## Aim of the task
A verbatim copy of the records is required, with all pictures left out.
## begin Information given
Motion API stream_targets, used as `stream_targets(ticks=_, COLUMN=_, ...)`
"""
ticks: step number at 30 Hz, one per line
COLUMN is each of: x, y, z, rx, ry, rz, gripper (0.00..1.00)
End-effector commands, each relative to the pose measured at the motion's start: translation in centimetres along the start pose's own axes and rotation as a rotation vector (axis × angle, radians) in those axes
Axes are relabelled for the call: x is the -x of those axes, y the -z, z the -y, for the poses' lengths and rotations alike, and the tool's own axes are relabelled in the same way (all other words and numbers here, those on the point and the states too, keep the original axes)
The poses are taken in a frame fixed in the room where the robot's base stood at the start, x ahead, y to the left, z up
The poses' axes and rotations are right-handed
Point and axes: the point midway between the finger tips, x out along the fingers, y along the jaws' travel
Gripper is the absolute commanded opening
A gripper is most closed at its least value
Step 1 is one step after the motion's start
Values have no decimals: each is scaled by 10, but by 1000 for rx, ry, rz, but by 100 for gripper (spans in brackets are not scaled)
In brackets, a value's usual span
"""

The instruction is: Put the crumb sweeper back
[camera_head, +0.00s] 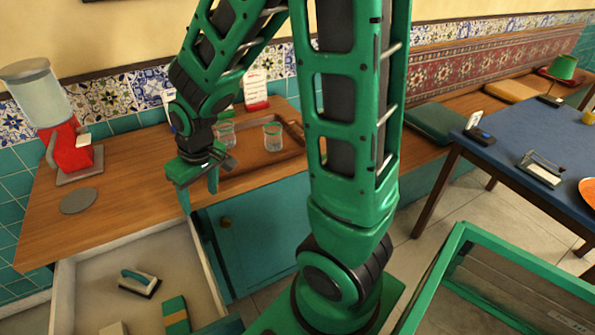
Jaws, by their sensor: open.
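My gripper (199,190) is open and empty, pointing down near the counter's front edge, above and to the right of that tool. It touches nothing that I can make out.
A green block with a tan band (177,316) and a pale item (114,328) share the drawer. A red dispenser (70,140), a grey disc (79,201) and a wooden tray (262,160) with glasses stand on the counter. A blue table (505,135) is at right.

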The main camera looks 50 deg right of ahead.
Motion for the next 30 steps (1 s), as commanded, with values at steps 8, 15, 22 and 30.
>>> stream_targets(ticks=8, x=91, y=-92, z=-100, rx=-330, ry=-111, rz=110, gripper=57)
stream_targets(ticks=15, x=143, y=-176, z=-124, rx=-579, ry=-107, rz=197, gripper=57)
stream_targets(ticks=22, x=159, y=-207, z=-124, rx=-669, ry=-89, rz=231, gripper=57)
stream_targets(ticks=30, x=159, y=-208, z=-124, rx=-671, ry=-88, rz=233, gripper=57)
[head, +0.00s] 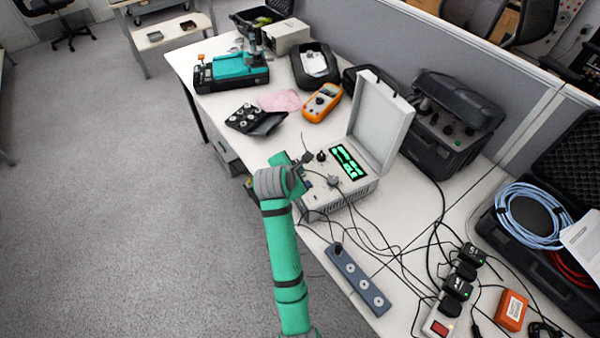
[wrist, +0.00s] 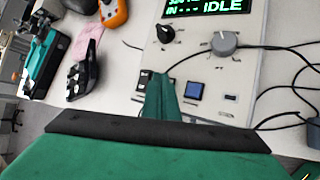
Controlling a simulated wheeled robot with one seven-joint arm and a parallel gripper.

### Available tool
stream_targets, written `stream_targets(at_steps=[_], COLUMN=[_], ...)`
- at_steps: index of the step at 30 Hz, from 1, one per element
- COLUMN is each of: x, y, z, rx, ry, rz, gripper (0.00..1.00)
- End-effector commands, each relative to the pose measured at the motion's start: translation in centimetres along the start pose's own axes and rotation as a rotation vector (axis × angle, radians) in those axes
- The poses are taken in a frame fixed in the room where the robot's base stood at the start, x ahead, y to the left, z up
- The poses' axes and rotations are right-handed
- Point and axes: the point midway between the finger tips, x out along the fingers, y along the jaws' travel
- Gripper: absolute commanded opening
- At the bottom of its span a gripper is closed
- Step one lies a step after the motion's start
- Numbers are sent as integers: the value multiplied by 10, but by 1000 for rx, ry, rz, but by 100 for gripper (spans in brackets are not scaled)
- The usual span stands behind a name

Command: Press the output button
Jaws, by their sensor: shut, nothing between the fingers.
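The calibrator is a light grey case with its lid open on the white bench, and its panel (head: 318,193) faces up. Its lit green display (head: 347,163) reads IDLE in the wrist view (wrist: 205,5). The wrist view also shows a black knob (wrist: 166,34), a grey knob (wrist: 224,43) and a blue square button (wrist: 193,89). Another button near the green fingers is partly hidden; I cannot read any button label. My gripper (wrist: 160,85) is shut and empty, over the panel just left of the blue button. I cannot tell whether it touches the panel.
Black cables run from the panel across the bench. A grey strip with sockets (head: 357,277) lies in front. A dark case (head: 452,125) stands to the right.

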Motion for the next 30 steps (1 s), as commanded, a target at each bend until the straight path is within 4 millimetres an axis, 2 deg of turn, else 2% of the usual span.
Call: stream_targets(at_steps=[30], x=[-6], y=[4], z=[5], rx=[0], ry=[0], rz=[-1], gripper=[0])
## end Information given
## Exercise response
Motion API stream_targets, used as `stream_targets(ticks=_, COLUMN=_, ...)`
"""
ticks: step number at 30 Hz, one per line
COLUMN is each of: x, y, z, rx, ry, rz, gripper (0.00..1.00)
End-effector commands, each relative to the pose measured at the motion's start: translation in centimetres along the start pose's own axes and rotation as a rotation vector (axis × angle, radians) in those axes
Axes are relabelled for the call: x is the -x of those axes, y the -z, z the -y, for the poses' lengths and rotations alike, and the tool's own axes are relabelled in the same way (all other words and numbers here, those on the point and the states too, keep the original axes)
The poses are taken in a frame fixed in the room where the robot's base stood at the start, x ahead, y to the left, z up
The poses' axes and rotations are right-handed
Point and axes: the point midway between the finger tips, x out along the fingers, y along the jaws' travel
Gripper is the absolute commanded opening
A gripper is most closed at its least value
Step 1 is one step after the motion's start
Values have no decimals: each is scaled by 10, but by 1000 for rx, ry, rz, but by 100 for gripper (spans in brackets are not scaled)
In brackets, a value's usual span
"""

The instruction is: Put the crumb sweeper back
[camera_head, +0.00s] 
Jaws, by their sensor: open.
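My gripper (199,190) is open and empty, pointing down near the counter's front edge, above and to the right of that tool. It touches nothing that I can make out.
A green block with a tan band (177,316) and a pale item (114,328) share the drawer. A red dispenser (70,140), a grey disc (79,201) and a wooden tray (262,160) with glasses stand on the counter. A blue table (505,135) is at right.

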The main camera looks 50 deg right of ahead.
Motion for the next 30 steps (1 s), as commanded, with values at steps 8, 15, 22 and 30.
>>> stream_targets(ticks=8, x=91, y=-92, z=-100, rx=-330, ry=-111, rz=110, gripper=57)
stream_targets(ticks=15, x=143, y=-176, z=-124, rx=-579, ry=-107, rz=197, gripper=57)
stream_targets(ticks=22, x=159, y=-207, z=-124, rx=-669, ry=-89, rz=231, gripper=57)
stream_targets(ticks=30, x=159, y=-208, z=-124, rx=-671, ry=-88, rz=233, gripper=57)
[head, +0.00s] 
[wrist, +0.00s] 
Controlling a simulated wheeled robot with one seven-joint arm and a parallel gripper.

### Available tool
stream_targets, written `stream_targets(at_steps=[_], COLUMN=[_], ...)`
- at_steps: index of the step at 30 Hz, from 1, one per element
- COLUMN is each of: x, y, z, rx, ry, rz, gripper (0.00..1.00)
- End-effector commands, each relative to the pose measured at the motion's start: translation in centimetres along the start pose's own axes and rotation as a rotation vector (axis × angle, radians) in those axes
- The poses are taken in a frame fixed in the room where the robot's base stood at the start, x ahead, y to the left, z up
- The poses' axes and rotations are right-handed
- Point and axes: the point midway between the finger tips, x out along the fingers, y along the jaws' travel
- Gripper: absolute commanded opening
- At the bottom of its span a gripper is closed
- Step one lies a step after the motion's start
- Numbers are sent as integers: the value multiplied by 10, but by 1000 for rx, ry, rz, but by 100 for gripper (spans in brackets are not scaled)
- The usual span stands behind a name

Command: Press the output button
Jaws, by their sensor: shut, nothing between the fingers.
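The calibrator is a light grey case with its lid open on the white bench, and its panel (head: 318,193) faces up. Its lit green display (head: 347,163) reads IDLE in the wrist view (wrist: 205,5). The wrist view also shows a black knob (wrist: 166,34), a grey knob (wrist: 224,43) and a blue square button (wrist: 193,89). Another button near the green fingers is partly hidden; I cannot read any button label. My gripper (wrist: 160,85) is shut and empty, over the panel just left of the blue button. I cannot tell whether it touches the panel.
Black cables run from the panel across the bench. A grey strip with sockets (head: 357,277) lies in front. A dark case (head: 452,125) stands to the right.

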Motion for the next 30 steps (1 s), as commanded, a target at each bend until the straight path is within 4 millimetres an axis, 2 deg of turn, else 2% of the usual span.
Call: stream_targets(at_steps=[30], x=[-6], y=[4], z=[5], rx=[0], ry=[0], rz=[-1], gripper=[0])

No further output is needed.